Re: [PATCH v4 net-next 2/2] net: introduce budget_squeeze to help us tune rx behavior

Jason Xing <kerneljasonxing@xxxxxxxxx> · Fri, 17 Mar 2023 10:27:11 +0800

On Fri, Mar 17, 2023 at 8:20 AM Jakub Kicinski <kuba@xxxxxxxxxx> wrote:
>
> On Wed, 15 Mar 2023 17:20:41 +0800 Jason Xing wrote:
> > In our production environment, there're hundreds of machines hitting the
> > old time_squeeze limit often from which we cannot tell what exactly causes
> > such issues. Hitting limits aranged from 400 to 2000 times per second,
> > Especially, when users are running on the guest OS with veth policy
> > configured, it is relatively easier to hit the limit. After several tries
> > without this patch, I found it is only real time_squeeze not including
> > budget_squeeze that hinders the receive process.
>
[...]
> That is the common case, and can be understood from the napi trace

Thanks for your reply. It is commonly happening every day on many servers.

> point and probing the kernel with bpftrace. We should only add

We probably can deduce (or guess) which one causes the latency because
trace_napi_poll() only counts the budget consumed per poll.

Besides, tracing napi poll is totally ok with the testbed but not ok
with those servers with heavy load which bpftrace related tools
capturing the data from the hot path may cause some bad impact,
especially with special cards equipped, say, 100G nic card. Resorting
to legacy file softnet_stat is relatively feasible based on my limited
knowledge.

Paolo also added backlog queues into this file in 2020 (see commit:
7d58e6555870d). I believe that after this patch, there are few or no
more new data that is needed to print for the next few years.

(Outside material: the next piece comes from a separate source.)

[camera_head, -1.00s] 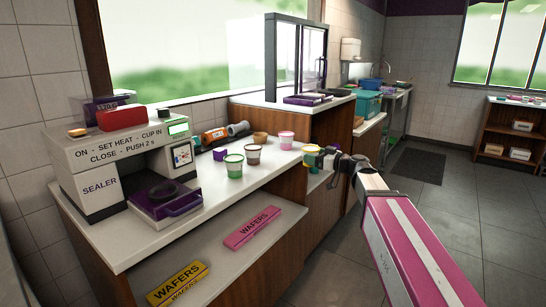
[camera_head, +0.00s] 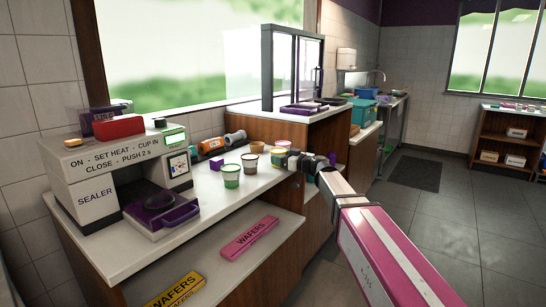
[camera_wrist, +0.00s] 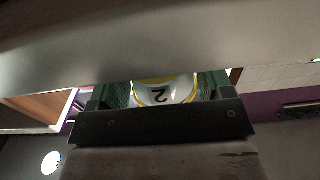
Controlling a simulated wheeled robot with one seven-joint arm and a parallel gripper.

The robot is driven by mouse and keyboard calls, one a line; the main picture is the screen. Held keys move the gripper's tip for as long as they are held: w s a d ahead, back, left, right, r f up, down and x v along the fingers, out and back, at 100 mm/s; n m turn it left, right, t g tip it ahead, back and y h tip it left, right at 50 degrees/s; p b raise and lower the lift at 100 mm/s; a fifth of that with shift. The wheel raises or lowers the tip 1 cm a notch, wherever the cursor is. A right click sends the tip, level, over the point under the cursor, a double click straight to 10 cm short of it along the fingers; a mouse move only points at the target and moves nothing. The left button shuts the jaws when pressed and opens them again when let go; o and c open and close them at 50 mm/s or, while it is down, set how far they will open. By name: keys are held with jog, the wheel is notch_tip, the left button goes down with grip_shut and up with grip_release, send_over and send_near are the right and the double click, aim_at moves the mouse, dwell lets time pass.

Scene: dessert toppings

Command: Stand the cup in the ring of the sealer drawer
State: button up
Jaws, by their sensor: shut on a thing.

> uAPI for statistics which must be maintained contiguously. For

In this patch, I didn't touch the old data as suggested in the
previous emails and only separated the old way of counting
@time_squeeze into two parts (time_squeeze and budget_squeeze). Using
budget_squeeze can help us profile the server and tune it more
usefully.

> investigations tracing will always be orders of magnitude more
> powerful :(

>
> On the time squeeze BTW, have you found out what the problem was?
> In workloads I've seen the time problems are often because of noise
> in how jiffies are accounted (cgroup code disables interrupts
> for long periods of time, for example, making jiffies increment
> by 2, 3 or 4 rather than by 1).

Yes ! The issue of jiffies increment troubles those servers more often
than not. For a small group of servers, budget limit is also a
problem. Sometimes we might treat guest OS differently.

Thanks,
Jason

>
> > So when we encounter some related performance issue and then get lost on
> > how to tune the budget limit and time limit in net_rx_action() function,
> > we can separately counting both of them to avoid the confusion.